The second movement starts like a helter skelter, with fast runs managed assiduously by Taub’s long clever fingers, giving way to a slow meditative tune using occasional distinctive octaves in both hands. The piece winds up with fast runs underpinned by firm base notes.
The third movement starts with commanding chords and pauses where we hear the end of the notes vibrating. There follows a slow and magisterial tune with a deceptively simple syncopation between the bass and the melody in the right hand. The whole movement felt contemplative as it moves to a variation of the previous melody which has a rhythm like the movement of a peaceful sea. It was a long slow movement of remarkable beauty, ending on two chords – the first unresolved, moving slowly to a resolution. Gorgeous!

The fourth movement starts with huge climbing chords which break into an urgent series of runs full of sudden trips and more runs and sudden little melodic tunes, but always, always that sense of urgency, like a river running down to the sea. This gives way to a dominant tune in the right hand against a tempestuous bass followed by scales running up and down which end, with enormous precision, in a series of huge magnificent chords.

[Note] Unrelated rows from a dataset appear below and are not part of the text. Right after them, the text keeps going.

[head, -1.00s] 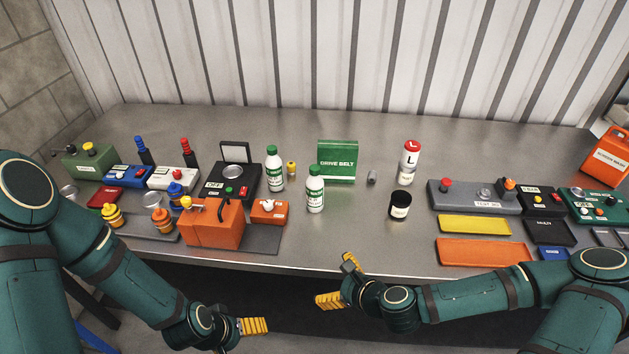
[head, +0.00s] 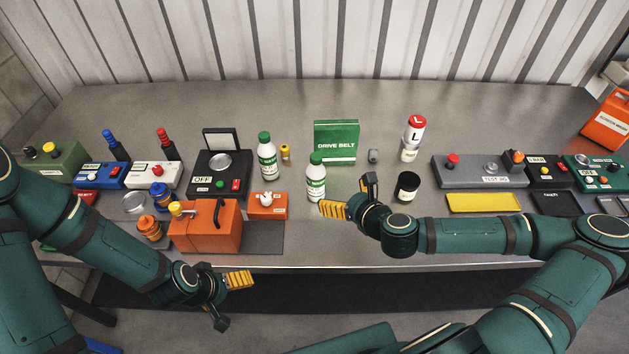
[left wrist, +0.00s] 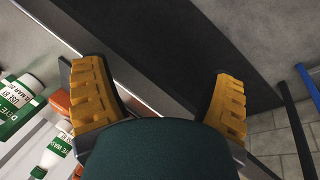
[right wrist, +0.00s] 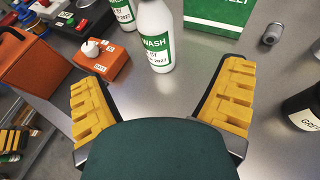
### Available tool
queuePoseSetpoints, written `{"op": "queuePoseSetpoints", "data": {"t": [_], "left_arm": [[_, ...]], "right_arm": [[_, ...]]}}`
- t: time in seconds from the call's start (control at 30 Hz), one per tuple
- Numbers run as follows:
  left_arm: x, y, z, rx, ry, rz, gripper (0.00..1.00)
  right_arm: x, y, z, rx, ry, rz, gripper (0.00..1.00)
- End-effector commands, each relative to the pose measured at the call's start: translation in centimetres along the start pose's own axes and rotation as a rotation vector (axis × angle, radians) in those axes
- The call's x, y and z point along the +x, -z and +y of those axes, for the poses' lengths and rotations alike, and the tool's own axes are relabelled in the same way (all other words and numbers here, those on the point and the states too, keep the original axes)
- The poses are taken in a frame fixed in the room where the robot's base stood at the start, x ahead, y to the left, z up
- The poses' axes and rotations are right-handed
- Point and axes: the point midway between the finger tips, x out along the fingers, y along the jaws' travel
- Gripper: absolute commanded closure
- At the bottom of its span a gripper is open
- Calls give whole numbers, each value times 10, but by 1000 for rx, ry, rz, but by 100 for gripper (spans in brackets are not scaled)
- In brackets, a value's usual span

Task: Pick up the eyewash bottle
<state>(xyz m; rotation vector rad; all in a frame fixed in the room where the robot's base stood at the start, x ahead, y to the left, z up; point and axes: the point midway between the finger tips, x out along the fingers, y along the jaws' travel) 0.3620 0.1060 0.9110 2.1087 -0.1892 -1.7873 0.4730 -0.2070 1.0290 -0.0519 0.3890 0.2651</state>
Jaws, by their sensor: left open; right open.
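Two white bottles with green caps and green labels stand upright mid-table. The nearer one (head: 316,180) reads "WASH" and "2027" in the right wrist view (right wrist: 154,38). The other bottle (head: 267,158) stands behind it to the left; its label is too small to read in the head view. My right gripper (head: 350,197) is open and empty over the table, just right of and in front of the nearer bottle. In the right wrist view the bottle stands beyond the open fingers, apart from them. My left gripper (head: 232,301) is open and empty off the table's front edge.
A green drive belt box (head: 336,141) stands behind the nearer bottle. A black jar (head: 406,187) is right of my right gripper. An orange toolbox (head: 207,228) and small orange box (head: 266,206) are left. A red-capped white can (head: 412,136) stands behind the jar.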

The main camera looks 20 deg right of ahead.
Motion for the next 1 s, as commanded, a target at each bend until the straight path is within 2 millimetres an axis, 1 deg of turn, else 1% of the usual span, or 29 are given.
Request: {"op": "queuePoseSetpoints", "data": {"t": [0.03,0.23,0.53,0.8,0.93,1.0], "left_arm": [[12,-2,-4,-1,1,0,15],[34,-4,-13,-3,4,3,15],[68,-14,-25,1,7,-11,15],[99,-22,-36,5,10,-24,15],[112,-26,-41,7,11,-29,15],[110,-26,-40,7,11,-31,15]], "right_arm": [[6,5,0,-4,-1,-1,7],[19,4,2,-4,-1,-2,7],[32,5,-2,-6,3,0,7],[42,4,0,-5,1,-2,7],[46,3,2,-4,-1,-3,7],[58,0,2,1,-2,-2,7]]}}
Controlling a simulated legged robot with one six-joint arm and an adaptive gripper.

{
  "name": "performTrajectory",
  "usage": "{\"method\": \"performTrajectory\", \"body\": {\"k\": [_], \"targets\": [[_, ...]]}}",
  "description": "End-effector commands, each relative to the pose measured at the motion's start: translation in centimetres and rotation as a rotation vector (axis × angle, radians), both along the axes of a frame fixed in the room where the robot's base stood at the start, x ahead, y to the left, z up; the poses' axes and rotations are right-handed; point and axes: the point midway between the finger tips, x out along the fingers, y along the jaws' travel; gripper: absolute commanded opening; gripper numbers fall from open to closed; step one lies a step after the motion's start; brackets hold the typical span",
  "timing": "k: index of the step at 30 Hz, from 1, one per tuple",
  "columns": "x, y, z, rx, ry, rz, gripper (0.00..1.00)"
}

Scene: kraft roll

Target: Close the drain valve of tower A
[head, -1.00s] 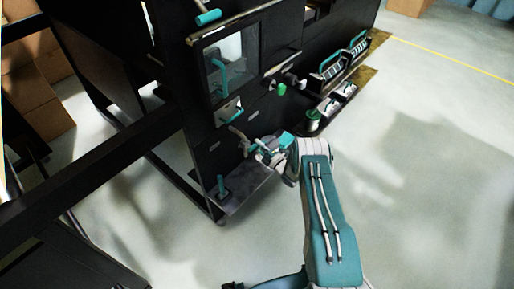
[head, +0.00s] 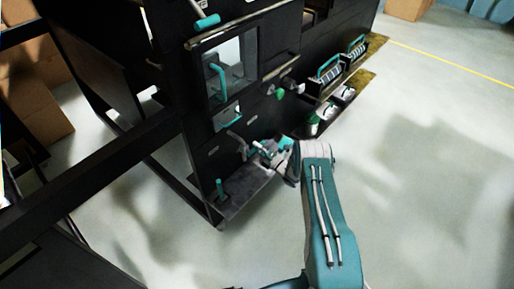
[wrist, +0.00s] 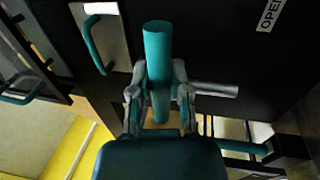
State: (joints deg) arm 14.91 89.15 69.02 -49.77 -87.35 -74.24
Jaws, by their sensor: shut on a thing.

As if that weren’t enough in a concert of such virtuosity we were treated finally to two short transcriptions of other people’s work by Liszt. The first was a transcription of an attractive Schubert song and the second of Paganini’s La Campanella – a wonderfully showy piece where the right hand, at the far top end of the keyboard, mimics the bells of the title against the catchy tune carried by the left hand. The extraordinary high register of the piece gives it a kind of ethereal otherworldliness, like birds singing high in the topmost branches – a thing of extraordinary luminous beauty – which breaks into commanding chords answered by those high notes again after which both hands chase down the whole length of the piano and back up again in a stunning finale.

Thank you Robert Taub and the University of Plymouth for an extraordinary delightful evening.